Da un’intervista a Konstantin Zatulin, direttore dell’Istituto dei paesi della
CSI
www.strana.ru - 11 novembre 2003
Per una migliore comprensione degli sviluppi della situazione in Georgia, che
hanno portato alla “deposizione” di Eduard Shevarnadze, si propongono alcuni
stralci di un’intervista concessa, pochi giorni prima della cacciata del
presidente della repubblica caucasica, al sito filopresidenziale russo
“Strana.ru”, da Konstantin Zatulin, considerato a Mosca uno dei massimi esperti
di questioni relative allo spazio “postsovietico”.

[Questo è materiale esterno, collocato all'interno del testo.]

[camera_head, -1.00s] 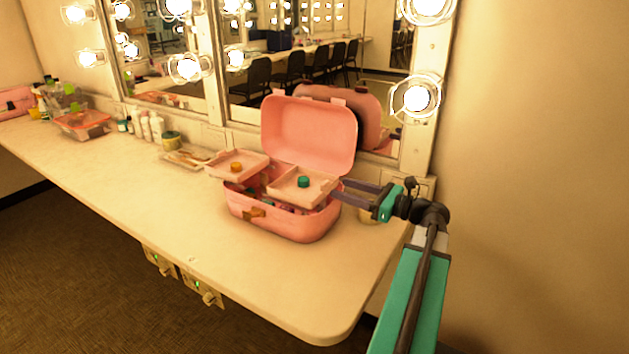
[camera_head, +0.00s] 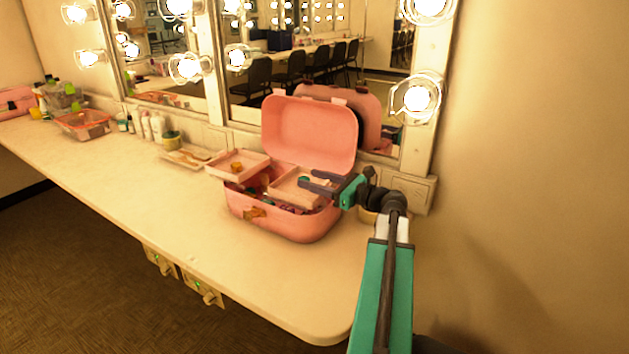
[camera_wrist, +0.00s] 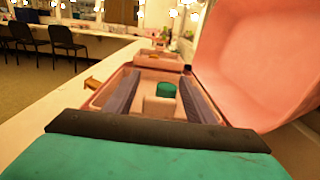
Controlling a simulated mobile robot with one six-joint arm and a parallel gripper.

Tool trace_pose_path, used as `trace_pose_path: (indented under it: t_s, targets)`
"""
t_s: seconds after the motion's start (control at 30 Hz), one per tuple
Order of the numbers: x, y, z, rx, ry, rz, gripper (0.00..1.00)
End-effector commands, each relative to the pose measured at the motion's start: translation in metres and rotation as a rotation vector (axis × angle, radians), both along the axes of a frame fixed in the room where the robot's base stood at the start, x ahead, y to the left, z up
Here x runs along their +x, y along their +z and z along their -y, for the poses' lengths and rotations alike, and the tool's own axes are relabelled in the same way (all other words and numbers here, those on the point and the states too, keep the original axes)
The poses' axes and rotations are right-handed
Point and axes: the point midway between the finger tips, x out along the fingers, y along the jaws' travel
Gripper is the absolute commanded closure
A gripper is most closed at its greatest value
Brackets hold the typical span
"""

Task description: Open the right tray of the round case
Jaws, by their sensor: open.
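The pink round case (camera_head: 275,224) stands on the counter with its lid (camera_head: 310,130) up. The left tray (camera_head: 222,172) has an orange knob (camera_head: 237,167) and sits out over the case's left side. The right tray (camera_head: 283,188) lies over the right part of the case. Its green knob (camera_wrist: 165,90) shows between my fingers in the wrist view; in the head view it is mostly hidden. My gripper (camera_head: 304,180) is open, reaching in from the right over the right tray, one finger on each side of the knob. I cannot tell whether the fingers touch it.
The open lid (camera_wrist: 255,60) rises close beside my gripper in the wrist view. A mirror with bulbs stands behind the case. A jar (camera_head: 368,216) is right of the case, partly behind my arm. The counter's front (camera_head: 160,215) is clear.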

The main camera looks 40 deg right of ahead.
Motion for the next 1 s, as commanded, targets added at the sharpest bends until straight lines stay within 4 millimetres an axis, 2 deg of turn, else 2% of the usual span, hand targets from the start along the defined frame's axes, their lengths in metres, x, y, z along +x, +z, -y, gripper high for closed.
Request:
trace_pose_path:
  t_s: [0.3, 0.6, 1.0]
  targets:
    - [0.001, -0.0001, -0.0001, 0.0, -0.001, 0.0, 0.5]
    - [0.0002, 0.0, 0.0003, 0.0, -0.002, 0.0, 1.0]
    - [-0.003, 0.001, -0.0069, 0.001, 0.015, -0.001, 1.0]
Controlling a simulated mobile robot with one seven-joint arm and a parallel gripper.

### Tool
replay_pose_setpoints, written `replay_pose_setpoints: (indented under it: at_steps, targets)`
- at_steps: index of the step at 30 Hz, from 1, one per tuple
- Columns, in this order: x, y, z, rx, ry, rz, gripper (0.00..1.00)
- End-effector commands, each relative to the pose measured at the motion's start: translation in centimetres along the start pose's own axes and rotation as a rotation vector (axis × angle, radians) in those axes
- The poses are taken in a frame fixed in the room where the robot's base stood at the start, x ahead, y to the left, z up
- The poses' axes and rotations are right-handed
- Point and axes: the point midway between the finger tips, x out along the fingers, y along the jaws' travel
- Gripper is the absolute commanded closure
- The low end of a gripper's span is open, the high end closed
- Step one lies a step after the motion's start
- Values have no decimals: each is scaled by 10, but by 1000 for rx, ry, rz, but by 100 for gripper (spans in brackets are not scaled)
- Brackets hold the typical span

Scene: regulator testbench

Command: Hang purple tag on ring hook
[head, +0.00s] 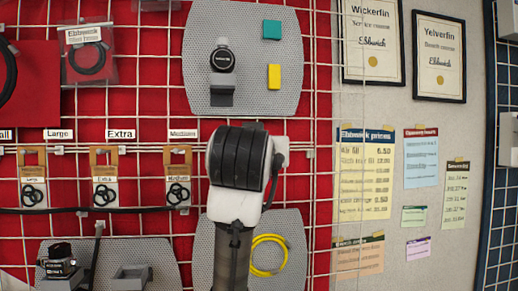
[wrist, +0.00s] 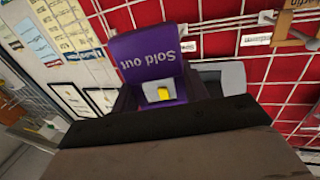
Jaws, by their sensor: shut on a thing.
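The purple tag (wrist: 146,52) with the upside-down words "Sold out" shows at the top of the wrist view. My gripper (wrist: 165,100) is shut on its lower part, and the dark gripper body hides what lies below. In the head view my own arm hides the gripper and the tag. Tan cards with black rings hang in a row on the red wall: a left one (head: 33,180), a middle one (head: 105,180) and a right one (head: 178,180). I cannot tell which of their hooks is the ring hook. The tag looks apart from these cards.
A grey panel (head: 280,45) holds a black gauge (head: 222,59), a teal block (head: 272,29) and a yellow block (head: 274,77). A lower grey panel (head: 290,225) carries a yellow cable loop (head: 268,262). White wire grid covers the wall. Price sheets (head: 364,172) hang at right.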

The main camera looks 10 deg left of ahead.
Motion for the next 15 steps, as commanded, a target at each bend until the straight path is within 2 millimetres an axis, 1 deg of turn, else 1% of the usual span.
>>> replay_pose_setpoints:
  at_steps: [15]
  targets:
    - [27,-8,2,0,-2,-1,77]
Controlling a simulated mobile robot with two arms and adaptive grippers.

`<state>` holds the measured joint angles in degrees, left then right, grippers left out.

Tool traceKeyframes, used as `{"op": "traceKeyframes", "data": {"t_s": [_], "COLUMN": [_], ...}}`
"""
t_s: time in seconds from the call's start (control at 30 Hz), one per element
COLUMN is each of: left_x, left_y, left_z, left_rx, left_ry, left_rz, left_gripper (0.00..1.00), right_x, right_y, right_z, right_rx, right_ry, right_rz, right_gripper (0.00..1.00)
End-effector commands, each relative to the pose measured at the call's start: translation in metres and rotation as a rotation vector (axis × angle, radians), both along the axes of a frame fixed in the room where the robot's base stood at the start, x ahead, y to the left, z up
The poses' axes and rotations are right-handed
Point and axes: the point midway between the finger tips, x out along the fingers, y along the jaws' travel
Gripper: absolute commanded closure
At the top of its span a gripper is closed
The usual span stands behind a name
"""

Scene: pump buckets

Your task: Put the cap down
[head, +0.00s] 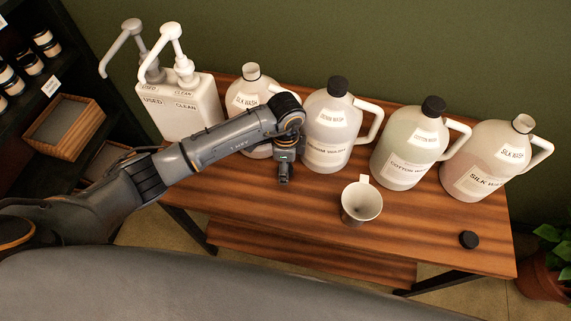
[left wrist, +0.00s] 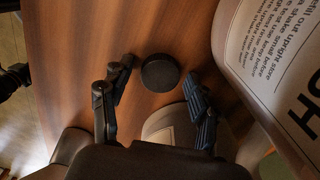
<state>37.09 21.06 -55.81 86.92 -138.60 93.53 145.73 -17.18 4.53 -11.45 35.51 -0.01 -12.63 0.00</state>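A round black cap (left wrist: 160,73) shows in the left wrist view against the wooden table, just beyond and between my left fingertips. It appears to lie on the wood. My left gripper (left wrist: 158,88) is open, with a gap between each finger and the cap. In the head view my left gripper (head: 284,179) points down over the table in front of the bottles, and the cap there is hidden. A second black cap (head: 468,239) lies at the table's right end. My right gripper is not in view.
The wooden table (head: 420,250) holds a white mug (head: 361,203), a two-pump container (head: 187,110) and several jugs. An uncapped jug (head: 247,95) stands behind my gripper, another uncapped jug (head: 488,165) at right. The two middle jugs have black caps. The front right is mostly clear.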

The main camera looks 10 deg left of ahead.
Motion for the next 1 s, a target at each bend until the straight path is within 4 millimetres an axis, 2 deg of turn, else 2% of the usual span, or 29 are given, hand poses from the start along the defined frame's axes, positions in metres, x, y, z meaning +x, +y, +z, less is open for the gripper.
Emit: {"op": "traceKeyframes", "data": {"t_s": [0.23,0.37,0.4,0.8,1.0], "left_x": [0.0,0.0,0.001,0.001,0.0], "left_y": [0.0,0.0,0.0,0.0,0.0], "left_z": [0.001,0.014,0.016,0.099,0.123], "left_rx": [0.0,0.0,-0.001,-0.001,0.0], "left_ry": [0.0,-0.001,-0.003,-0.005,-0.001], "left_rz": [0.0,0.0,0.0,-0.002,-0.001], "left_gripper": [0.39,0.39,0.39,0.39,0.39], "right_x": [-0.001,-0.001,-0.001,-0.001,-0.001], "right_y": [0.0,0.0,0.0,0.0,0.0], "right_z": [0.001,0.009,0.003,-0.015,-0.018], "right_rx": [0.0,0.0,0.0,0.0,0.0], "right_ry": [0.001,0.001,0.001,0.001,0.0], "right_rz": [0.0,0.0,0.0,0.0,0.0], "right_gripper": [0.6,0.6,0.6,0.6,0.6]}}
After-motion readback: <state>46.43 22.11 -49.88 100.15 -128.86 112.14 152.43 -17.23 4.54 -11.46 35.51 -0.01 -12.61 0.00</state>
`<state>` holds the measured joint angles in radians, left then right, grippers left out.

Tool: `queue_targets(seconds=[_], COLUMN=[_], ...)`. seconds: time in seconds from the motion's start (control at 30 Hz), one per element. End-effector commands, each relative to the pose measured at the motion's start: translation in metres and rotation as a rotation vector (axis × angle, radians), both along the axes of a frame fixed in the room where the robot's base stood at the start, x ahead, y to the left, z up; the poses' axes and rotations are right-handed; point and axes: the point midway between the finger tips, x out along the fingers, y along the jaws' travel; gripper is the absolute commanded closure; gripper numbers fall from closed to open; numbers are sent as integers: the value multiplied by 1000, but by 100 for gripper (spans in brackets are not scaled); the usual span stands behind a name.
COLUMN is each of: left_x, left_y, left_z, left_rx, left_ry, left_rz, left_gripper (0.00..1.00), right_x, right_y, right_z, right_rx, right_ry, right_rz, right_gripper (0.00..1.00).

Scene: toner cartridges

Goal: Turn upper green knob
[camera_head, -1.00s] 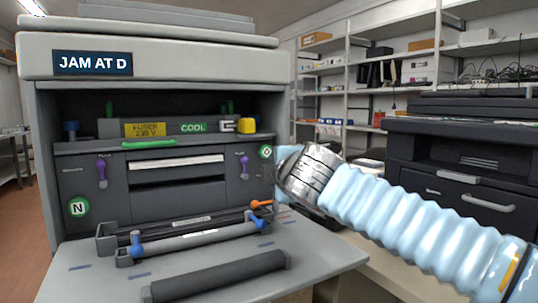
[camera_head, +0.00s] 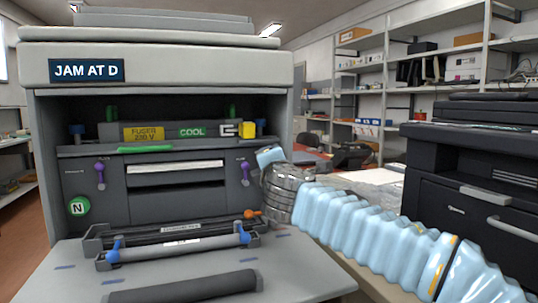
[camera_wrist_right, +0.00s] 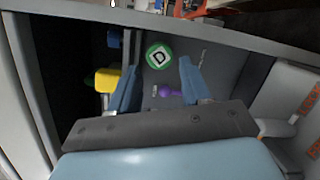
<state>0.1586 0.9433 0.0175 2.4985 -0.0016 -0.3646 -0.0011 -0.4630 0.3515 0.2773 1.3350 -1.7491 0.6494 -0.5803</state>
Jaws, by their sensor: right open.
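The upper green knob (camera_wrist_right: 158,56), round and marked D, shows in the right wrist view on the dark panel. In the head view it is hidden behind my right gripper (camera_head: 270,157), which is at the panel's right side. In the right wrist view my right gripper (camera_wrist_right: 157,72) is open, its two blue fingers either side of the knob's position in the picture. I cannot tell whether they touch it. My left gripper is not in view.
Purple levers (camera_head: 100,175) stand on the panel, one close to my right gripper (camera_wrist_right: 172,92). A yellow block (camera_head: 248,130) sits inside the printer (camera_head: 290,75). A unit with blue ends (camera_head: 180,245) and a dark roller (camera_head: 185,287) lie in front on the open tray.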

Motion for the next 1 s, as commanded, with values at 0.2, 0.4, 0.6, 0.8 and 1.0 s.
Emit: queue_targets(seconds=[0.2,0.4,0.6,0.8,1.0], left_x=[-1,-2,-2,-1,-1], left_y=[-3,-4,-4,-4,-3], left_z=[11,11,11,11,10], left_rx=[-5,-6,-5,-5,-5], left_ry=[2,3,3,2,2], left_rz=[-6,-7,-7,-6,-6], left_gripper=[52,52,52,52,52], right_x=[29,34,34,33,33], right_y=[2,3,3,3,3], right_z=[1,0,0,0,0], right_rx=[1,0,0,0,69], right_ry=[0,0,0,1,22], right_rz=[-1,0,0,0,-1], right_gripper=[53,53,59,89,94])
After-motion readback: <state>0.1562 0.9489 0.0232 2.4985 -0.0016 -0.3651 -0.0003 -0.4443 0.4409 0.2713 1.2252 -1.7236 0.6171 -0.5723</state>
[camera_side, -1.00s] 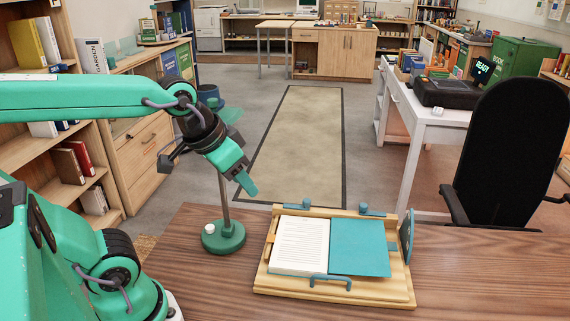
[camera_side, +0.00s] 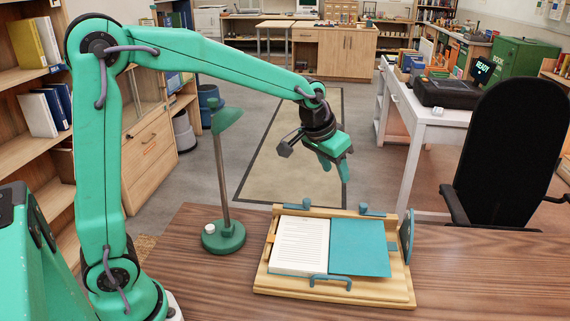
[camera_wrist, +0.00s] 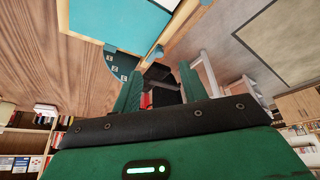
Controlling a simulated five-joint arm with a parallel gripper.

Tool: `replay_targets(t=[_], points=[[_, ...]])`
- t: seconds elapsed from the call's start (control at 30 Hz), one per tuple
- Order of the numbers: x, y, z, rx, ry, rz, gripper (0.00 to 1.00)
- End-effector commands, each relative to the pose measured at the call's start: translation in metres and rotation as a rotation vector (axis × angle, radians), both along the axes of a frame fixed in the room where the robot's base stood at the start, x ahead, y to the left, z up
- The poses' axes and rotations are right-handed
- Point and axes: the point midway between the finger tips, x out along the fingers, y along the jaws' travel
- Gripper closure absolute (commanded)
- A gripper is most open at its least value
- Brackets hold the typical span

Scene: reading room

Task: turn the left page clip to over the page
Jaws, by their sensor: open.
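The left page clip (camera_side: 292,206) is a small blue-grey bar with a knob, at the back left edge of the wooden book stand (camera_side: 350,294). It lies along the back rail, pointing left, off the page. A book lies open on the stand, with a white printed left page (camera_side: 300,246) and a teal right side (camera_side: 359,247). My gripper (camera_side: 335,168) is open and empty, pointing down, above and behind the stand, apart from the clip. In the wrist view its two green fingers (camera_wrist: 158,88) stand apart.
A matching right clip (camera_side: 374,211) sits on the back rail. A blue handle-like bar (camera_side: 331,281) is at the stand's front, and a blue dial plate (camera_side: 406,236) at its right end. A green lamp (camera_side: 224,236) stands left of the stand. The table's front right is clear.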

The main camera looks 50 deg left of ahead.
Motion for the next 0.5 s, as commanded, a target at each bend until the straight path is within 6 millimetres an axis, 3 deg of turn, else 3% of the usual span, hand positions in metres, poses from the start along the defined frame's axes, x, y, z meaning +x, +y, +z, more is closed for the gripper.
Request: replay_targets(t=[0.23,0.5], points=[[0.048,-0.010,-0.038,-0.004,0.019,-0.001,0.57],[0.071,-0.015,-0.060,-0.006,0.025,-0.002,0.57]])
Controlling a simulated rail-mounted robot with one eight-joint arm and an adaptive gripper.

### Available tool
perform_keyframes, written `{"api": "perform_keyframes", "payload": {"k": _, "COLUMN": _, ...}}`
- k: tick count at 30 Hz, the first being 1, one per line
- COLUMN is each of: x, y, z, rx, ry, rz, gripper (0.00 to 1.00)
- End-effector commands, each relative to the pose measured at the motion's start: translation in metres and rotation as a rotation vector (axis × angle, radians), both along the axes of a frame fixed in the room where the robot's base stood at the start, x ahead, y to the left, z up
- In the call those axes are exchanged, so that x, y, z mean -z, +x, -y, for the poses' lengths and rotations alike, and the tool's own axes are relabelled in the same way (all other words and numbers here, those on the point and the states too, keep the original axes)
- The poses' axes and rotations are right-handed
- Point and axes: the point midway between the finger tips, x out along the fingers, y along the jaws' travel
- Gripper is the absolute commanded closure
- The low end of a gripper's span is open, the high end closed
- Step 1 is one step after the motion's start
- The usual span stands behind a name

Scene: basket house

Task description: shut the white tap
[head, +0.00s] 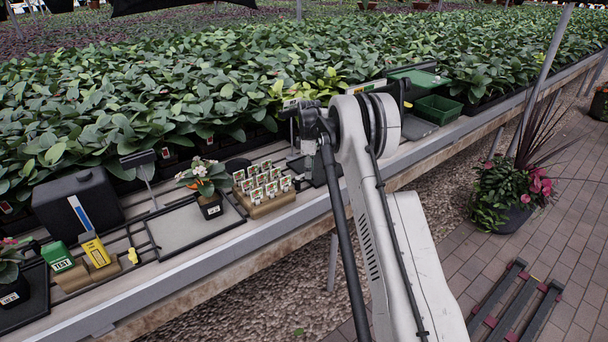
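I cannot make out a white tap in the head view. A small yellow fitting, perhaps a tap (132,256), sits on the thin dark pipes at the left of the bench. A black tank-like box (78,204) with a blue and white strip on its front stands behind those pipes. My arm rises through the middle of the picture and bends over the bench.
Dense plants fill the back. A flower pot (500,214) and slatted pallet (515,308) stand on the paving.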

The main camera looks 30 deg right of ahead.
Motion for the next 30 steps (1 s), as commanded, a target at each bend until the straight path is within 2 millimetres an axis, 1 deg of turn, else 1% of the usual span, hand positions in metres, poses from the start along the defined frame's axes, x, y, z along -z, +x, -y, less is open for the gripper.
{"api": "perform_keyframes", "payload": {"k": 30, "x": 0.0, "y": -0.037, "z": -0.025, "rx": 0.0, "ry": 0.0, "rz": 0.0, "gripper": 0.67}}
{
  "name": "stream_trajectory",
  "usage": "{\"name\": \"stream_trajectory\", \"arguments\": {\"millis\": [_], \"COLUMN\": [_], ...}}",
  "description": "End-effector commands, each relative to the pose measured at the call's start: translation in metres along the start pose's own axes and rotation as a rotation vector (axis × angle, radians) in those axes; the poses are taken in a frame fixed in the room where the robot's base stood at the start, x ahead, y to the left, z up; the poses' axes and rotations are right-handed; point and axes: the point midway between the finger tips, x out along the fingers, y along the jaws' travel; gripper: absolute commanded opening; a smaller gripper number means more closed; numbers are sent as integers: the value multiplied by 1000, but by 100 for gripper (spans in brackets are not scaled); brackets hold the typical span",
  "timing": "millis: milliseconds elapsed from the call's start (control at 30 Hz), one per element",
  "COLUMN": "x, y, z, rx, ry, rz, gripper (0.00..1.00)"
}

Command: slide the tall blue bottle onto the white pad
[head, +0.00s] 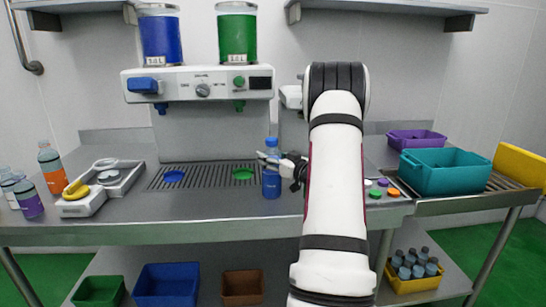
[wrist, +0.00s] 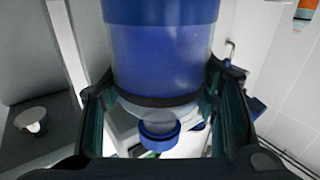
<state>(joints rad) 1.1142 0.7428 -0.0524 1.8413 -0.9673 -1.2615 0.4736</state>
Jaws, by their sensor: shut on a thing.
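The tall blue bottle (head: 272,185) stands upright on the steel counter, just right of the slotted drip tray. It has a blue cap, which shows large in the wrist view (wrist: 160,128). My gripper (head: 273,160) is shut around the bottle's upper part, coming from the right, with a finger on each side in the wrist view. A small white pad (head: 367,182) lies on the counter right of the bottle, close beside my forearm, which may hide part of it. The bottle is apart from the pad.
Purple (head: 383,182), green (head: 375,194) and orange (head: 393,193) discs lie by the white pad. The drip tray (head: 208,176) holds a blue and a green disc. A white scale-like tray (head: 100,195) and several bottles stand left. A teal crate (head: 440,177) stands right.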

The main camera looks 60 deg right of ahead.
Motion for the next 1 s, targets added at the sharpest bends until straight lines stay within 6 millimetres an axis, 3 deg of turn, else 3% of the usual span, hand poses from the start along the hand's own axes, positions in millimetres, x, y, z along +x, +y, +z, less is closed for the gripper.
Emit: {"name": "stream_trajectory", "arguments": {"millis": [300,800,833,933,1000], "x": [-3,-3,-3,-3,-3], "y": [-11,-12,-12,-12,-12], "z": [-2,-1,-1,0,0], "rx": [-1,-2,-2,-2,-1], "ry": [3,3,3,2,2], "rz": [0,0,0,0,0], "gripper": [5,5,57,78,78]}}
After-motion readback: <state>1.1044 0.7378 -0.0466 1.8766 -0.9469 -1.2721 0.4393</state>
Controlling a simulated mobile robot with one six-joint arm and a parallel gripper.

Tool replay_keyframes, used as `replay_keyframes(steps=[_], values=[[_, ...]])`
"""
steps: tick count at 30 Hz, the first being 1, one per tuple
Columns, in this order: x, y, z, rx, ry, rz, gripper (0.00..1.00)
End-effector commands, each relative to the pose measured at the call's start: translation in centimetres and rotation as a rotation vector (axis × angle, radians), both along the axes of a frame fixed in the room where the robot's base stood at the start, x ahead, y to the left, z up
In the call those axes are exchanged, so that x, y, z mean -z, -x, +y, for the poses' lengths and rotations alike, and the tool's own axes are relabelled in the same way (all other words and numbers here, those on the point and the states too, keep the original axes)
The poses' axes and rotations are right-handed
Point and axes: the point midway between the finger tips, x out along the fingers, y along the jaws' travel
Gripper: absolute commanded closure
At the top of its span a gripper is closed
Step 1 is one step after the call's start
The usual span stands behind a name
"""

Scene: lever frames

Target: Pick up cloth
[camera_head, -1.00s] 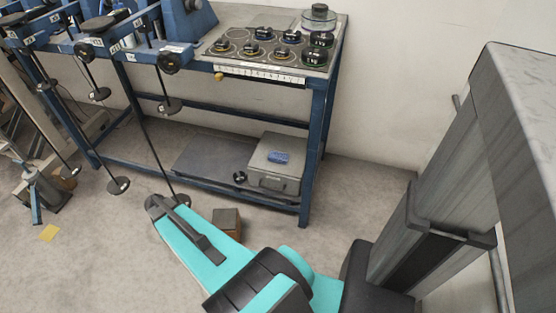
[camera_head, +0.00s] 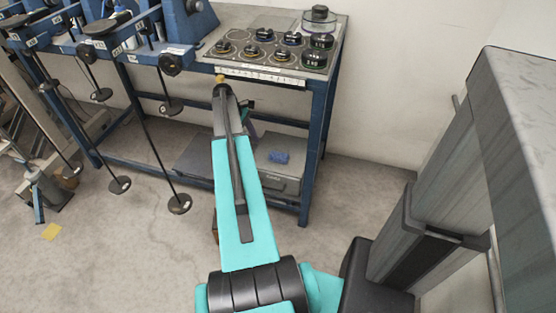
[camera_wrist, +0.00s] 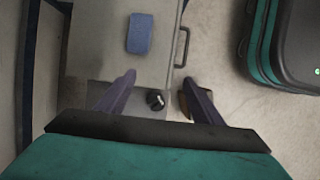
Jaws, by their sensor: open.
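A small blue folded cloth (camera_head: 279,157) lies on the lid of a grey case on the lower shelf of the blue-framed bench. It also shows in the wrist view (camera_wrist: 139,33), near the top and left of centre. My gripper (camera_wrist: 159,79) is open and empty, with its two purple fingers apart. In the wrist view the cloth is beyond the fingertips, nearer the left one, and clear of both. In the head view my arm hides most of the gripper.
The grey case (camera_head: 284,183) has a side handle. A black knob-like object (camera_wrist: 155,100) shows between my fingers in the wrist view. Hanging weights (camera_head: 179,204) stand left of my arm. The bench top (camera_head: 268,62) is above the shelf. A yellow square (camera_head: 52,231) lies on the floor.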

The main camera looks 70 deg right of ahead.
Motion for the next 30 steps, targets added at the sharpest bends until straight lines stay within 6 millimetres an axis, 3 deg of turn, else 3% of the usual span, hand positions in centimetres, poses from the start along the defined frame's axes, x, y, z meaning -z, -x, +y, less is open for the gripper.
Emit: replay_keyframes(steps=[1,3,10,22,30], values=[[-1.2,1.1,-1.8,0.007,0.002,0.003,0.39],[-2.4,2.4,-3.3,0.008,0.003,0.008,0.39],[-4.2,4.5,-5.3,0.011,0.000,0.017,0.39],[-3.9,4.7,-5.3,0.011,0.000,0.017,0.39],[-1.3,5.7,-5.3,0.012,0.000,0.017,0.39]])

Il documento interpreta bene l’opinione degli ambienti ufficiali russi riguardo
ai profili che sta assumendo la vicenda georgiana.
M.G.
(…)
D. In Russia, Shevarnadze è sempre stato
considerato un politico filoamericano
R. Non sempre. All’inizio, quando
fece ritorno in Georgia, a Mosca si manifestava totale entusiasmo per il fatto
che il “nostro” Shevarnadze, che capisce la Russia, che qui ha fatto carriera,
qui è stato nominato ministro degli esteri avrebbe preso le distanze da questi
“giovanotti”, che non conoscono e non apprezzano la nostra storia comune. Molto
presto, però, si è chiarito che Shevarnadze era più ostile di Gamsakhurdia.
D. E comunque oggi il sostegno di Washington
si volge in tutt’altra direzione. Come si spiega?
R. Occorre capire che i problemi
di oggi non sono il portato della lotta tra forze filorusse e filoccidentali.
Si tratta di un conflitto interno alla nazione georgiana, che si è cercato di
adattare al modello occidentale, una lotta per il potere, in cui “i lupi” più
giovani aspirano a togliere il potere a coloro che hanno spianato loro la
strada nella politica. Questi uomini sono ancora meno amici della Russia, di
Shevarnadze. Il quale, a differenza loro, ha una qualche necessità di
giustificarsi del fatto di essere stato membro del Politburo del PCUS. Per
quanto concerne Saakashvili e Burdzhanadze, Zhvanja e gli altri, si tratta di
uomini orientati ancora di più verso l’Occidente, che intendono dimostrare di
essere molto più affidabili. Così, Washington segue la sua tattica
tradizionale, abbandonando i sovrani screditati. Lo ha fatto con i dittatori
sud-coreani, con i dittatori vietnamiti, con tutti i dittatori che aveva
precedentemente sostenuto. Non appena diventavano impopolari, venivano
sostituiti da nuove figure. Sono convinto che alcuni di quelli che oggi esigono
le dimissioni di Shevarnadze, siano ancora più corrotti di lui. E’ una
caratteristica della Georgia, delle sue tradizioni. In questo momento si tratta
solo di stabilire chi prenderà il controllo del potere.
D. Ciò significa che è proprio il “fattore
americano” a giocare un ruolo decisivo?
R. Si. Shevarnadze ha utilizzato tutte le sue carte. Spesso
sprecandole. Gli americani non hanno digerito il fatto che il loro aiuto
finanziario e umanitario sia stato interamente dilapidato. E’ per questo che
hanno deciso di provare con i giovani riformatori. E, se questi siano meglio o
peggio di Shevarnadze, agli americani non interessa affatto. Washington molto
semplicemente ha deciso di cambiare l’arredo.